A: Haptic is interesting. It can just bring that immersion to another level. We just did a project with another company that is about to be released in IMAX theaters that took the experience we created and added haptic technology to it and so it was kind of like an accessory. It’s kind of nice to have it and it’s a fun piece to have but it’s not necessary to the gameplay yet, but it really does take that immersion even further. We’ll see more of it, but I don’t think haptic will be in the consumers’ hand right away. It will be similar to VR in that I think you’ll see the rise in this arcade kind of mentality again. It’ll be like the ’80s again in the same way arcade technology took off and it wasn’t playable at home, so people would congregate around these arcades. I think this is where haptic plays in: we’ll see the rise of the arcade again. VR is difficult and hard to set up sometimes to get the really immersive experiences, but people can go to the arcade again like IMAX VR to be able to see these things. Those are the experiences haptic is really going to advance because it’s hard to get people fully into VR and with haptic too. Giving people the opportunity to fully experience both of those things through these location-based experiences will hasten the process of putting this technology into consumer hands, but it’s still a ways off.
Q: Are there industries that are using or could benefit from AR/VR other than the video game industry?
A: Without question! I think that the video game industry could be one of the smaller users of VR technology. The one that comes to mind right away is education. I’ve seen some amazing demos and we’ve been part of some pitches that were looking to add a VR experience to educational environments and I think that’s such an amazing opportunity. It transports you to another world and it’s such an amazing way to learn. We saw another demo a long time ago with this hybrid AR/VR experience where you opened this book and Mt. Everest popped out of the book and you could walk around the pages and see every aspect of it. You could also flip a switch between AR and VR and suddenly you’re standing on the mountain in VR. I think things like that will be mind-blowing for the future of education and being able to take all these concepts we learned in school and to be able to take them and poke and prod them, I think, will be a tremendous opportunity. You’re starting to hear of industrial and agricultural uses of VR, and especially AR, but I think the education aspect could be a driver for innovation moving forward because of its ability to shift how people learn.
Q: Where do you see the video game industry in the next ten years? What are the biggest trends you are seeing?

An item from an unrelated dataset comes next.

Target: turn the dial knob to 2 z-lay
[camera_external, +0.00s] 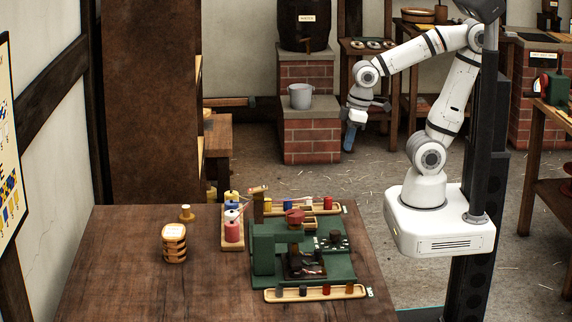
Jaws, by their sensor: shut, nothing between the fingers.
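A green machine (264,252) stands on the brown wooden table. A small dark round knob (336,236) sits on the right part of its green base, with small pale marks near it. It looks like the dial knob, but its pointer and labels are too small to read. My gripper (348,146) hangs in the air at upper centre, beyond the table's far right edge. It points down, shut and empty, well apart from the knob.
A red-topped part (295,217) rises from the machine close to the knob. The table's (120,270) left side is mostly clear.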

A: A couple things, first I think the arcades are going to be a huge part maybe in the short term, like the next five years and people will be able to experience this. Like any other piece of technology, the more you experience it, the more you’ll want to have it in your home and in your daily lives, which will drive a lot of that growth. Some other trends we’re seeing like the types of experiences users are able to have on lower-powered devices is phenomenal. Being able to bring PC and console quality experiences on a mobile phone in VR is great. These changes take time and are hard to implement, but it’s part of what I love about the video game industry, creating these new shifts that have a huge impact.

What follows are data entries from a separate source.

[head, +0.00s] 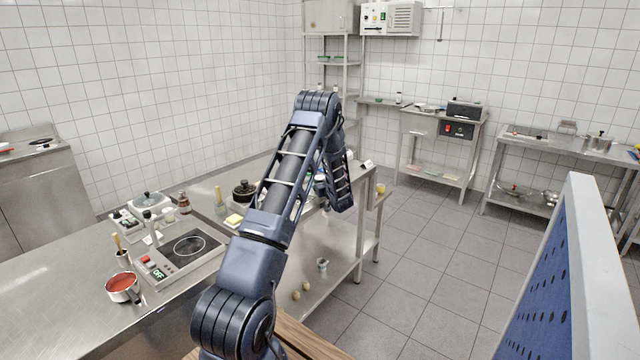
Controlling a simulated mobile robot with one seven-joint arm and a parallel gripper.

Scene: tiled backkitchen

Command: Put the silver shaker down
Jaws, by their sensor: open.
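My arm rises from the bottom centre of the head view, bends at the top, and its forearm drops over the right end of the steel worktable. My gripper is not visible; the arm's lower end hides what lies behind it. I cannot pick out the silver shaker for certain. A small silver cup-like thing (322,265) stands on the table's lower shelf, too small to identify. Small jars (168,214) stand beside the hob on the counter.
A blue perforated panel (548,275) stands at right. The middle floor is clear.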

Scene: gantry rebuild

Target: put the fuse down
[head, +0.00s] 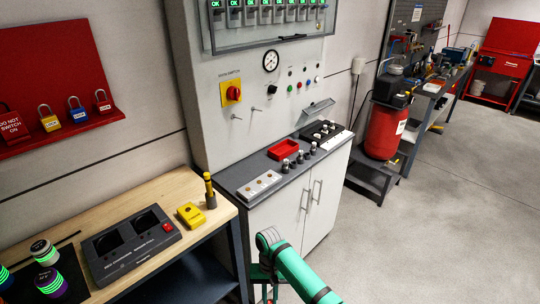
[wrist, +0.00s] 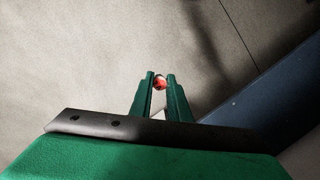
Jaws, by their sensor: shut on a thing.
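My gripper (wrist: 160,94) is shut on a small red-and-white thing, which I take for the fuse (wrist: 160,82). Its red end shows between the green fingertips in the wrist view; the rest is mostly hidden by the fingers. Bare floor lies beyond it there. In the head view my green arm reaches in at the bottom, low in front of the cabinet doors. The gripper there is mostly hidden behind the arm.
The grey cabinet counter (head: 238,170) holds a red tray (head: 289,149), a pale block with round sockets (head: 260,185), several small knobbed cylinders (head: 300,157) and a dark block. A wooden bench (head: 155,192) with a charger (head: 131,243) stands left. Open floor lies right.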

Game developers are great at finding ways to make their products more efficient and I think we’ve seen that over the years with early consoles, they lasted ten years! The games just kept getting better and better, but the hardware stayed the same. We’re already starting to see this new hardware and it’ll be so exciting to see developers optimize it and keep creating better content. The other thing I think is really amazing, but haven’t heard too much about it yet, is around machine learning and deep learning. I was just at Google I/O last week and there was so much talk about using machine learning and neural nets for vision, to be able to recognize objects, to be able to do natural language processing, to be able to do accurate language translation in real-time. What I think can happen with that is games will get a little less fixed and a little more procedurally generated. I think there will be this great collision soon between what’s happening in machine learning and applying that to video game mechanics, which gets very interesting. The game might end a different way you thought it would at the start because of how it’s optimizing based on your decisions and the community’s decisions over time. I think those two industries will collide in a big way over the next few years, which will change what will happen in video games.
Q: What advice would you give to aspiring video game developers? Which skills should they invest in today to break into the video game industry and become successful?

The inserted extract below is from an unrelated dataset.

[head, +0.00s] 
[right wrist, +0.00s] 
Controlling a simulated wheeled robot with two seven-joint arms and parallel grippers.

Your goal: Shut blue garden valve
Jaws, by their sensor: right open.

A: I’ve gotten this question a few times from people trying to break into the industry and my answer is always make sure you understand the base mechanics behind it – math, science, art – which requires having a strong education. What I love about the video game industry vs. even the tech or internet industry is that it pulls so many amazing resources into one project. You have all this beautiful art and not only just art, but illustration, 3-D modeling, you have animation, you have visual affects. On the programming side you have gameplay, networking, social. You have all these different pieces come together to build these beautiful worlds and what I think is the most important thing, which is something we look for, is someone who knows the math and science behind it. I don’t want to sound too teacher-like, but having a strong educational background in math and science and even the arts will make you a great developer. Having the appreciation to understand how these artists are pulling in their work and the math behind the 3-D art is really important. What is causing my game to not feel the way I want it? Being able to pick apart the mechanics and get back to the original point of the guts behind the tools. I always tell kids especially, make sure you’re learning your math and science because they are all super important to being in the game industry.
Q: At the beginning of our interview, you mentioned being a long-time gamer. What’s your favorite video game of all time?
A: That’s a tough one! I guess my favorite game and most influential game are a little different, I’ll tell you both. I think my favorite game, which will sound a little boring, is Legend of Zelda. That game was just magical to me! It created such an amazing world and had really cool gameplay. I remember coming home from school every day and jumping on that game until I beat it. That was probably my all-time favorite but my most influential game was a little bit different. That one is called Shadow of the Beast, a game by a company called Psygnosis and it was amazing! It was one of the first games to have multiple layered parallax backgrounds that really made it immersive even in the side-scroller type of world. Those are probably two of my favorites.